__PROBLEM TO SOLVE__
Return the records that follow unaltered. Omit every picture.

__RECORDS TO USE__
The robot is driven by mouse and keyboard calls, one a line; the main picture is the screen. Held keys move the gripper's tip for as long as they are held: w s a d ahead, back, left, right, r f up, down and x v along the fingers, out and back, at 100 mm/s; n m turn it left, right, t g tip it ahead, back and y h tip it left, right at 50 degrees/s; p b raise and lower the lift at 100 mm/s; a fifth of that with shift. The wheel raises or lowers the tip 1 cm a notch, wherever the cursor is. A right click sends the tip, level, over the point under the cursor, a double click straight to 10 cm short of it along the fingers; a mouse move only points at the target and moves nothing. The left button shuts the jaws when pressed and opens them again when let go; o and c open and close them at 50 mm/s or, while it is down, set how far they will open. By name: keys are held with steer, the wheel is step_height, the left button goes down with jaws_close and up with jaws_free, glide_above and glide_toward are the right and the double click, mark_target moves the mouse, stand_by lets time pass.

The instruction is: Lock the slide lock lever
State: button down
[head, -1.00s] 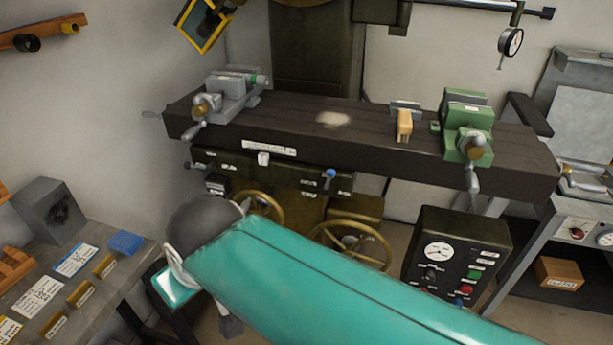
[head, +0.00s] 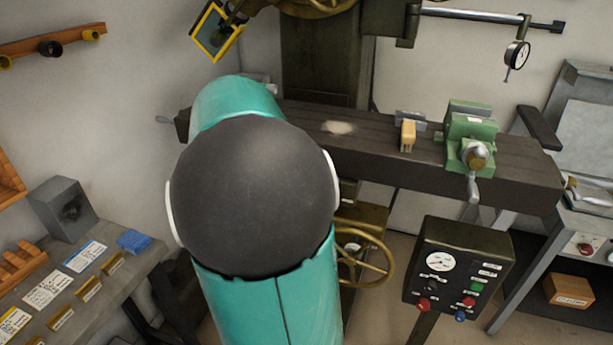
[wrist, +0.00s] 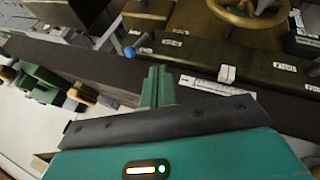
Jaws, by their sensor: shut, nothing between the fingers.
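A small lever with a blue knob (wrist: 129,53) shows in the wrist view, on the dark front panel (wrist: 190,58) under the machine table. I cannot confirm from its label that it is the slide lock lever. A white block (wrist: 227,74) sits on a scale strip to its right in that view. My gripper (wrist: 157,72) is shut and empty, its fingers in front of the table edge, appearing below and right of the blue knob and apart from it. In the head view my arm hides the lever, most of the panel and my gripper.
The dark machine table (head: 370,155) carries a green vise (head: 470,135) and a wooden-handled brush (head: 408,135). A brass handwheel (head: 365,255) and a control box (head: 460,265) stand below it. A workbench (head: 120,290) with labelled cards is at the left.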

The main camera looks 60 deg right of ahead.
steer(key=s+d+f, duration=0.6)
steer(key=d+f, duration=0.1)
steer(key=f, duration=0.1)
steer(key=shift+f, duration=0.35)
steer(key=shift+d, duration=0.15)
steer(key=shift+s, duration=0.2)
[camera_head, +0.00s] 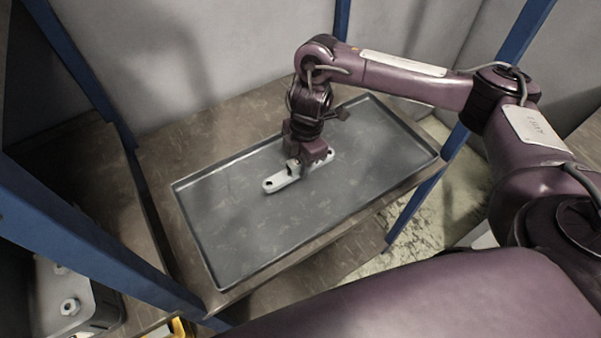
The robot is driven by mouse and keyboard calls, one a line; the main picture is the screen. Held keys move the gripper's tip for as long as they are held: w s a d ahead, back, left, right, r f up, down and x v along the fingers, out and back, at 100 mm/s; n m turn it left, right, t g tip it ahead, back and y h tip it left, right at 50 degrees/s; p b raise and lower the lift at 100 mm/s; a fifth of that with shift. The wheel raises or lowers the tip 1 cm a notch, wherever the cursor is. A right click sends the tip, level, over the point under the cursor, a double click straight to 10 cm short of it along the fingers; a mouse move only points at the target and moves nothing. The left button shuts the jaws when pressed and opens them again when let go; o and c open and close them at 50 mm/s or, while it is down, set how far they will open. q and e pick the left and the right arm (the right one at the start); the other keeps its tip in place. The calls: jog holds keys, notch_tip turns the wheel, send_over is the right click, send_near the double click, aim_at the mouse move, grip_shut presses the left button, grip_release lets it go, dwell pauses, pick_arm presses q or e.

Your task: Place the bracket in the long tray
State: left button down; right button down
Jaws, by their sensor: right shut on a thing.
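The bracket (278,182) is a pale galvanized metal piece with holes near its ends. It is over the middle of the long tray (228,270), a shallow grey rectangular tray with a low rim. My right gripper (303,166) points down and is shut on the bracket near its middle, hiding part of it. I cannot tell whether the bracket touches the tray floor or is just above it. My left gripper is not in view.
The tray lies on a brown worn shelf (168,205) between blue posts (75,240). A grey wall (200,60) stands behind it. A metal bin with a nut (70,306) is at the lower left. The tray floor around the bracket is clear.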

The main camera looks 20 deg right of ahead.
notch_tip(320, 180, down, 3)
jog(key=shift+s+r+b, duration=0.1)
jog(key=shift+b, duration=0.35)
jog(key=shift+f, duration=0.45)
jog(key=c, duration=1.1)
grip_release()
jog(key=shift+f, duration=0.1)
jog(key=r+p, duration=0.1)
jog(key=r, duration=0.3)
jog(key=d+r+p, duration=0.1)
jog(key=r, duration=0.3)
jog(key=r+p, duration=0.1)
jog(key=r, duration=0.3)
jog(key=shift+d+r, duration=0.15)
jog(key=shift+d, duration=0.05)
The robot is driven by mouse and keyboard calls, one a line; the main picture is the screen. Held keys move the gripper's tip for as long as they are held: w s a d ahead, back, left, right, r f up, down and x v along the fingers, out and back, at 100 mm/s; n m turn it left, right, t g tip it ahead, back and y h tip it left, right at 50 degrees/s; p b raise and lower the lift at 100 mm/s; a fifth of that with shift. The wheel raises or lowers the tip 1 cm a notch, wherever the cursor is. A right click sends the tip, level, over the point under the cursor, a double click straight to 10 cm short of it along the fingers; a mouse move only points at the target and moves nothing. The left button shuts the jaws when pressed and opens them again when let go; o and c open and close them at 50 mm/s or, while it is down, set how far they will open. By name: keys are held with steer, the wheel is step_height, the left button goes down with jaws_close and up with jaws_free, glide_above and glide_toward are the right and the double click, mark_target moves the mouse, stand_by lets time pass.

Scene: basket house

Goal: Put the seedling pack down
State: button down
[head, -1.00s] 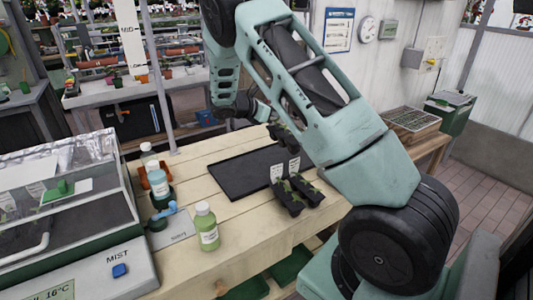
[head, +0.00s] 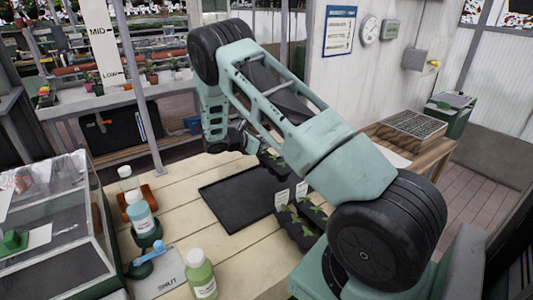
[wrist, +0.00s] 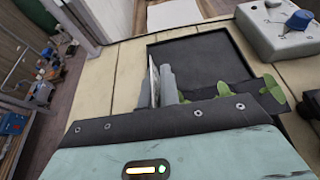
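One dark seedling pack (head: 298,226) with green leaves and white labels lies at the right edge of the black tray (head: 222,212), partly hidden by my arm. In the wrist view, a grey finger of my gripper (wrist: 166,86) stands right beside an upright white label (wrist: 153,80). Green leaves and a dark pack edge (wrist: 258,88) show just beyond the gripper body. The grip itself is hidden, so I cannot tell if the fingers hold the pack.
Bottles (head: 139,214) (head: 200,275) and a grey box with a blue knob (head: 157,272) stand left of the tray. A glass-lidded case (head: 50,240) is at far left. A seedling crate (head: 415,124) is at right. Most of the tray is bare.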

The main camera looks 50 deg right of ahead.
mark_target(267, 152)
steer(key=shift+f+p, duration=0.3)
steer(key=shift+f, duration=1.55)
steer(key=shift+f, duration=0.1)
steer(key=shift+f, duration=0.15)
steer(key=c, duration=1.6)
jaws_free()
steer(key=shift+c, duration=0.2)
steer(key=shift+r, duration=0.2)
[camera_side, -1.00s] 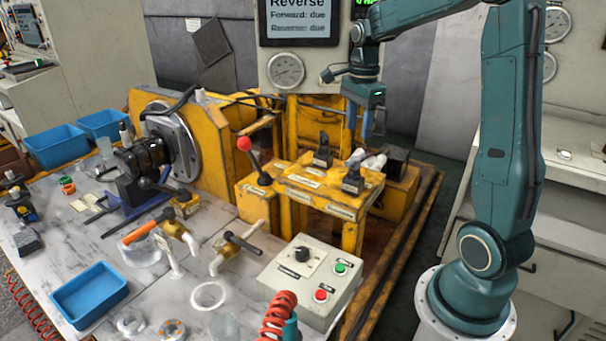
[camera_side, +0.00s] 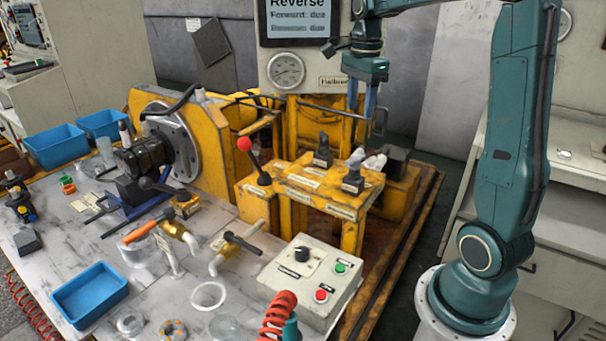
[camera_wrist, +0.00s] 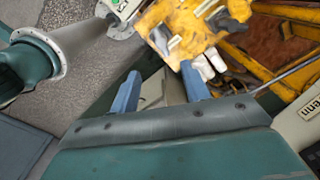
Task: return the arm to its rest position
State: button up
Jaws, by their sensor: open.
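My gripper (camera_side: 361,101) is in the side view, up in the air behind and above the yellow stand (camera_side: 345,203) with black switches. Its two blue fingers hang down, apart from each other, with nothing between them. In the wrist view my gripper (camera_wrist: 160,90) shows both blue fingers spread wide and empty. The yellow stand (camera_wrist: 178,32) lies beyond the fingertips there, with white pieces (camera_wrist: 206,65) beside it.
A grey panel with a gauge (camera_side: 287,70) and a screen (camera_side: 297,22) stands close behind my gripper. A red-knobbed lever (camera_side: 245,145) rises left of the stand. A control box (camera_side: 311,283) and a blue tray (camera_side: 90,294) sit on the bench.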

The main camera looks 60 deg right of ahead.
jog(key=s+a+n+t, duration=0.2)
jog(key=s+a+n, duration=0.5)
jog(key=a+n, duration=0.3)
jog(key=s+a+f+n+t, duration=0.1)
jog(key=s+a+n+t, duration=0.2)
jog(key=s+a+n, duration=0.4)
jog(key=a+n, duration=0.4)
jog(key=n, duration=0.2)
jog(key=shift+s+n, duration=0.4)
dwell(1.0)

__RESULT FOR THIS TASK__
The robot is driven by mouse and keyboard calls, one a line; the main picture is the screen. Held keys move the gripper's tip for as long as they are held: w s a d ahead, back, left, right, r f up, down and x v along the fingers, out and back, at 100 mm/s; n m turn it left, right, t g tip it ahead, back and y h tip it left, right at 50 degrees/s; p b raise and lower the lift at 100 mm/s; a fifth of that with shift. The wheel raises or lowers the tip 1 cm a notch, wherever the cursor is. A right click sends the tip, level, over the point under the cursor, a double click straight to 10 cm short of it along the fingers; a mouse move only points at the target and moves nothing. The left button shuts the jaws when pressed and opens them again when let go; o and c open and close them at 50 mm/s or, while it is down, set how far they will open. By name: keys are held with steer, the wheel is step_height, the left button goes down with jaws_close and up with jaws_free, glide_above and glide_toward are the right and the double click, mark_target moves the mouse, stand_by lets time pass.

The instruction is: Lock the slide lock lever
State: button down
[head, -1.00s] 
[head, +0.00s] 
[wrist, +0.00s] 
Jaws, by their sensor: shut, nothing between the fingers.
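A small lever with a blue knob (wrist: 129,53) shows in the wrist view, on the dark front panel (wrist: 190,58) under the machine table. I cannot confirm from its label that it is the slide lock lever. A white block (wrist: 227,74) sits on a scale strip to its right in that view. My gripper (wrist: 157,72) is shut and empty, its fingers in front of the table edge, appearing below and right of the blue knob and apart from it. In the head view my arm hides the lever, most of the panel and my gripper.
The dark machine table (head: 370,155) carries a green vise (head: 470,135) and a wooden-handled brush (head: 408,135). A brass handwheel (head: 365,255) and a control box (head: 460,265) stand below it. A workbench (head: 120,290) with labelled cards is at the left.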

The main camera looks 60 deg right of ahead.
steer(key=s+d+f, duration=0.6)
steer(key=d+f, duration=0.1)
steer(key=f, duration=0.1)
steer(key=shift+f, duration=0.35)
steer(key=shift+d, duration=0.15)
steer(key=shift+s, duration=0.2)
[camera_head, +0.00s] 
The robot is driven by mouse and keyboard calls, one a line; the main picture is the screen. Held keys move the gripper's tip for as long as they are held: w s a d ahead, back, left, right, r f up, down and x v along the fingers, out and back, at 100 mm/s; n m turn it left, right, t g tip it ahead, back and y h tip it left, right at 50 degrees/s; p b raise and lower the lift at 100 mm/s; a fifth of that with shift. The wheel raises or lowers the tip 1 cm a notch, wherever the cursor is. A right click sends the tip, level, over the point under the cursor, a double click straight to 10 cm short of it along the fingers; a mouse move only points at the target and moves nothing. The left button shuts the jaws when pressed and opens them again when let go; o and c open and close them at 50 mm/s or, while it is down, set how far they will open. q and e pick the left and the right arm (the right one at the start); the other keeps its tip in place. The calls: jog holds keys, notch_tip turns the wheel, send_over is the right click, send_near the double click, aim_at the mouse move, grip_shut presses the left button, grip_release lets it go, dwell pauses, pick_arm presses q or e.

Your task: Place the bracket in the long tray
State: left button down; right button down
Jaws, by their sensor: right shut on a thing.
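The bracket (278,182) is a pale galvanized metal piece with holes near its ends. It is over the middle of the long tray (228,270), a shallow grey rectangular tray with a low rim. My right gripper (303,166) points down and is shut on the bracket near its middle, hiding part of it. I cannot tell whether the bracket touches the tray floor or is just above it. My left gripper is not in view.
The tray lies on a brown worn shelf (168,205) between blue posts (75,240). A grey wall (200,60) stands behind it. A metal bin with a nut (70,306) is at the lower left. The tray floor around the bracket is clear.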

The main camera looks 20 deg right of ahead.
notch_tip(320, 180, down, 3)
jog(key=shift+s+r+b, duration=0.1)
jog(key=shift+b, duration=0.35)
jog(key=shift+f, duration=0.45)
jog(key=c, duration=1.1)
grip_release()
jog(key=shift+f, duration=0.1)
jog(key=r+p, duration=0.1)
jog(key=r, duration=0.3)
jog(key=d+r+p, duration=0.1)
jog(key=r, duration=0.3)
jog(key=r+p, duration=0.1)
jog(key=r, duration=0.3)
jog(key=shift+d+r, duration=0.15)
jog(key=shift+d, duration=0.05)
The robot is driven by mouse and keyboard calls, one a line; the main picture is the screen. Held keys move the gripper's tip for as long as they are held: w s a d ahead, back, left, right, r f up, down and x v along the fingers, out and back, at 100 mm/s; n m turn it left, right, t g tip it ahead, back and y h tip it left, right at 50 degrees/s; p b raise and lower the lift at 100 mm/s; a fifth of that with shift. The wheel raises or lowers the tip 1 cm a notch, wherever the cursor is. A right click sends the tip, level, over the point under the cursor, a double click straight to 10 cm short of it along the fingers; a mouse move only points at the target and moves nothing. The left button shuts the jaws when pressed and opens them again when let go; o and c open and close them at 50 mm/s or, while it is down, set how far they will open. By name: keys are held with steer, the wheel is step_height, the left button goes down with jaws_close and up with jaws_free, glide_above and glide_toward are the right and the double click, mark_target moves the mouse, stand_by lets time pass.

Scene: basket house

Goal: Put the seedling pack down
State: button down
[head, -1.00s] 
[head, +0.00s] 
[wrist, +0.00s] 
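One dark seedling pack (head: 298,226) with green leaves and white labels lies at the right edge of the black tray (head: 222,212), partly hidden by my arm. In the wrist view, a grey finger of my gripper (wrist: 166,86) stands right beside an upright white label (wrist: 153,80). Green leaves and a dark pack edge (wrist: 258,88) show just beyond the gripper body. The grip itself is hidden, so I cannot tell if the fingers hold the pack.
Bottles (head: 139,214) (head: 200,275) and a grey box with a blue knob (head: 157,272) stand left of the tray. A glass-lidded case (head: 50,240) is at far left. A seedling crate (head: 415,124) is at right. Most of the tray is bare.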

The main camera looks 50 deg right of ahead.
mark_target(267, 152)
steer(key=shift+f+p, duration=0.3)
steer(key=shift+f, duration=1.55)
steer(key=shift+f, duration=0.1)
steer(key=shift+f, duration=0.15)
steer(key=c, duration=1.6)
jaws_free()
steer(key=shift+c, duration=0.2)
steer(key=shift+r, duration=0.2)
[camera_side, -1.00s] 
[camera_side, +0.00s] 
[camera_wrist, +0.00s] 
Task: return the arm to its rest position
State: button up
Jaws, by their sensor: open.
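My gripper (camera_side: 361,101) is in the side view, up in the air behind and above the yellow stand (camera_side: 345,203) with black switches. Its two blue fingers hang down, apart from each other, with nothing between them. In the wrist view my gripper (camera_wrist: 160,90) shows both blue fingers spread wide and empty. The yellow stand (camera_wrist: 178,32) lies beyond the fingertips there, with white pieces (camera_wrist: 206,65) beside it.
A grey panel with a gauge (camera_side: 287,70) and a screen (camera_side: 297,22) stands close behind my gripper. A red-knobbed lever (camera_side: 245,145) rises left of the stand. A control box (camera_side: 311,283) and a blue tray (camera_side: 90,294) sit on the bench.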

The main camera looks 60 deg right of ahead.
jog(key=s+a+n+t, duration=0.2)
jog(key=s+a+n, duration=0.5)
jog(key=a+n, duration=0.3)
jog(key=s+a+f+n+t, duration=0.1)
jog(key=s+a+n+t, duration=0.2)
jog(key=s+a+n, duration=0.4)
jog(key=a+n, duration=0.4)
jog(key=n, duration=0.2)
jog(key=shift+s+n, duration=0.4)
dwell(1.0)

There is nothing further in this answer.